Remember that the colors we see are the result of light. And as the quality of sunlight changes with the seasons, the plant colors characteristic of each season change too.

Garden colors in spring tend to be clear and soft, with a lot of yellow in the leaves. Just think of how trees leafing out look like a wash of “spring green,” a much more yellow green than the darker green of summer. Peonies, iris, and the blooms of spring-flowering shrubs are usually pure hues; they aren’t hazy or brassy at all. Think of the clear coral of quince blooms (shown below), the strong fuchsia of azaleas, or the soft pink of the ‘Sarah Bernhardt’ peony.

Clear coral color flowers on a quince shrub with a bee on one bloom

But those soft pinks and clear yellows that are so pretty in spring can get completely washed out by strong summer sun. You can see in the picture below that the pinks of summer flowers seem to have an almost magenta cast, while the yellows are brassier, with more orange. Those strong flower colors stand out in the hot sun and do a better job of attracting pollinators. Purple-pink coneflowers, golden black-eyed Susans, and late-summer goldenrod are good examples.

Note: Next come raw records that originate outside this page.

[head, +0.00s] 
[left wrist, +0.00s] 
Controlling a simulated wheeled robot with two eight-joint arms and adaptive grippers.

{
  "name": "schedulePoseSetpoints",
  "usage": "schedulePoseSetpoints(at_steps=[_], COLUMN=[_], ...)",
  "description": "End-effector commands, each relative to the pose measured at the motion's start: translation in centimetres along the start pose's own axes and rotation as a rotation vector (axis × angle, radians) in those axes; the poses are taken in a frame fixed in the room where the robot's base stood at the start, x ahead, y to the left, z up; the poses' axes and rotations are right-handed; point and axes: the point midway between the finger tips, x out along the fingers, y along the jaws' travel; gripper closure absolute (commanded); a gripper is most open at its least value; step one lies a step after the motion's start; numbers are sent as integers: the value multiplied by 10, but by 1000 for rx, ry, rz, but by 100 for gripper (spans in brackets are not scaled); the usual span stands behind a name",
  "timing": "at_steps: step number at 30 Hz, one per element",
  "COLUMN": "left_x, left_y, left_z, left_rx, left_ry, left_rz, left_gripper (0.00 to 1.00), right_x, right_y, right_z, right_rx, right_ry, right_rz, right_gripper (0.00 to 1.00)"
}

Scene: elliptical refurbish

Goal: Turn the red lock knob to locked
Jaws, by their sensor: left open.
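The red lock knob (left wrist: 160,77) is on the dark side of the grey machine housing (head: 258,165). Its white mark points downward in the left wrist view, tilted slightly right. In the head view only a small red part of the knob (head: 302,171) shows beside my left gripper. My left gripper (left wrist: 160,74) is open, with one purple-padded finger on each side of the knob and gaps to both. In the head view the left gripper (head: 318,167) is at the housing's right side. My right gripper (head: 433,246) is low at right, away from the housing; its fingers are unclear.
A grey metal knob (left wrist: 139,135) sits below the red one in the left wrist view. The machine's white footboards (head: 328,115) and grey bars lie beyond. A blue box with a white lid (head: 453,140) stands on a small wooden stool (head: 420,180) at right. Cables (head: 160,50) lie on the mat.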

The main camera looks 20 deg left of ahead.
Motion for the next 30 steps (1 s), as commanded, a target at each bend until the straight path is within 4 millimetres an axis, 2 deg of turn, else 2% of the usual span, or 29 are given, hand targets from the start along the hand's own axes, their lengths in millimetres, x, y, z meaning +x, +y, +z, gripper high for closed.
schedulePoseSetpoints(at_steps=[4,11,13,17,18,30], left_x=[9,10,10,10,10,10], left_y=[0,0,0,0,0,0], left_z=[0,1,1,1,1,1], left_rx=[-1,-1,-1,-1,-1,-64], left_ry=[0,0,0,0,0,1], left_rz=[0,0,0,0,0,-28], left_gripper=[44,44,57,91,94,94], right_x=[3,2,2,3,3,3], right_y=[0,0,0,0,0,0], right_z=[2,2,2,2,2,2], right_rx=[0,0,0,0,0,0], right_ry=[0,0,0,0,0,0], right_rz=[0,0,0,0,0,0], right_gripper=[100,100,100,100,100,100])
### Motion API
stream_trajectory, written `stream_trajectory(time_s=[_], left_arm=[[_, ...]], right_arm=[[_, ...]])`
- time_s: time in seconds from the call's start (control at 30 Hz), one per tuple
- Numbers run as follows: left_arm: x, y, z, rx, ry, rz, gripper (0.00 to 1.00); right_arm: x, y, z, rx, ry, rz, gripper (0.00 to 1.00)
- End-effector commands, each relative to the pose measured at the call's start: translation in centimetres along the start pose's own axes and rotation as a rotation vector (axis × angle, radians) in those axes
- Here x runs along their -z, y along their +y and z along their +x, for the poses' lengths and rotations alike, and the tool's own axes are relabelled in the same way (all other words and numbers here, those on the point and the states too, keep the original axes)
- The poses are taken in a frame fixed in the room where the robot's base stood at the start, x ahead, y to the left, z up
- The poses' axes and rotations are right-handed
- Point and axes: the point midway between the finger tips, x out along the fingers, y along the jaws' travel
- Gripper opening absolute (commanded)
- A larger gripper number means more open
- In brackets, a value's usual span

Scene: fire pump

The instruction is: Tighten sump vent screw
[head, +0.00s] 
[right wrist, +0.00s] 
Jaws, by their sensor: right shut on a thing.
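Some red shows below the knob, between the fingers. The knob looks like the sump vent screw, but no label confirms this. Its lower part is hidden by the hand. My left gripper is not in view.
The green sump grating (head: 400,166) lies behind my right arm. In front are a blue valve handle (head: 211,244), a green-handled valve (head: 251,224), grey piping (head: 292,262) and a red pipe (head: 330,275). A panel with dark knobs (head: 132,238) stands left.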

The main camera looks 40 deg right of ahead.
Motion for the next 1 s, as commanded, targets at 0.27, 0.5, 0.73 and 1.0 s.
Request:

Coneflower and black-eyed susan in a summer meadow

By fall, the colors shift again. As leaves turn, they become brilliant tones of gold, orange-red, and deep maroon. Fall flowers—like those of mums, asters, and anemones—have a warm, slightly dusty quality. You can see this in the asters shown below. Their yellow undertones pick up the warmth of September’s golden light but appear a bit cooler in the clearer light of October.

Daisy-shaped blooms of purple fall aster

As a result, even a garden devoted to one main flower color will change in tone through the year. If you focus on pink in your garden, you’ll likely have softer, clear pinks in the spring, while your summer zinnias, daylilies, and coneflower will be more magenta and mauve. Fall’s asters and mums will have a dusty, warm tone. Color changes!

+1 Color is personal.

How you use color in your garden depends entirely on your personal tastes. Our guidelines are suggestions that we’ve found useful, but certainly not hard-and-fast rules. Experiment to find what works best for you!